On Friday, June 22, 2012 at 8:55:37 PM UTC-4, Arfa Daily wrote:
"Piotr Piatek" wrote in message
...
On 22.06.2012 02:48, Arfa Daily wrote:
Anyone come across a transistor "D 8050" ? The logo is just a small
star. That is followed by a "D", then below that "8050". My first
thought was 2S - D8050, but that turns up no data, except the usual
component search engine dead ends and non-existent data sheets. It's a
standard TO92 D-line plastic package, and the board has its pins marked
as E-B-C.


When I see the number 8050 on a TO92 package, my first guess is an S8050:
http://www.alldatasheet.com/view.jsp?Searchword=S8050

Best regards

Piotr



Ah, yes ! Good call. With the "D" in front of the number, I hadn't even
considered that it could be an "S" prefix device, but you are right of
course. Four digit numbers in the '8000' range often are correctly prefixed
by "S". Maybe the "D" is actually part of the logo ?? I've put a piccy on
TinyPic - see my reply to spamtrap1888 for the link.

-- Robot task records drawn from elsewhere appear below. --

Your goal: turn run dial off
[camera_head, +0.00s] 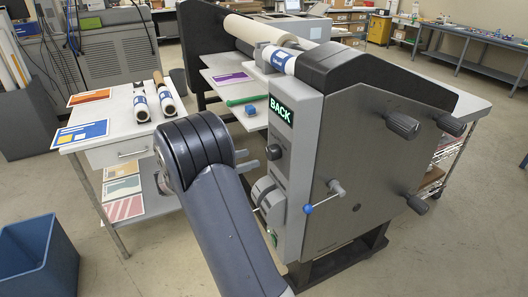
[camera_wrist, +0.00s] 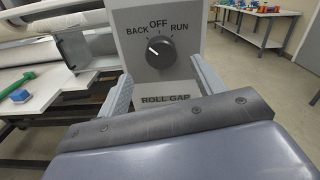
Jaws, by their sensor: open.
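The run dial (camera_wrist: 160,52) is a round black knob on the laminator's grey panel, under the printed words BACK, OFF and RUN. Its white pointer line slants up and left toward BACK. In the head view the dial (camera_head: 275,152) is on the narrow front panel, below a lit green sign (camera_head: 281,110) reading BACK. My gripper (camera_wrist: 160,73) is open, with one finger on each side of the dial in the wrist view. No contact with the knob shows. In the head view my own arm hides most of the gripper.
A ROLL GAP label (camera_wrist: 166,99) is below the dial. A blue-tipped lever (camera_head: 308,208) sticks out lower on the laminator. A white table (camera_head: 110,125) with rolls and prints stands at left, and a blue bin (camera_head: 38,262) at lower left. Open floor lies between them.

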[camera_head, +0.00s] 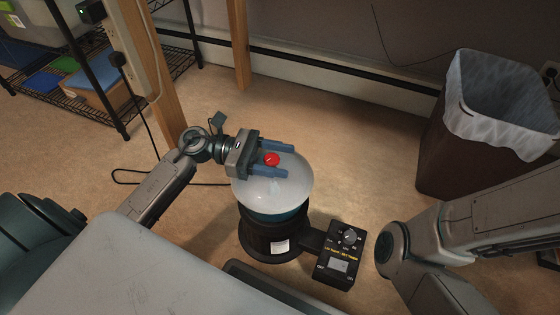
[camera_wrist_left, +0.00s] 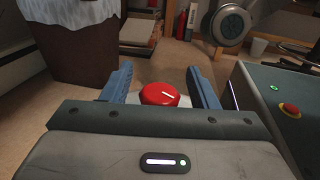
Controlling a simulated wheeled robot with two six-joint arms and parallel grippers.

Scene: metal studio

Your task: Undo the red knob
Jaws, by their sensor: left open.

Having looked at the S8050 data, it looked a reasonable assumption that that
was indeed the type, so I put in a trusty MPSA42, which has the same pinout,
similar current rating and better voltage rating, and away it went. Control
IC then produced steady and continuous gate drive for the switching FETs,
which then produced correct and steady secondary-side voltages, so a good
result all round, and Christ knows, I needed one of those for a Friday,
after the crap week I've had ... :-)

Arfa




Except that the S8050 is a PNP and you said that yours checks out as an NPN (and you installed an NPN which works), so any data on that S8050 won't help identifying your part. I'd keep my eye on it a few days before shipping it.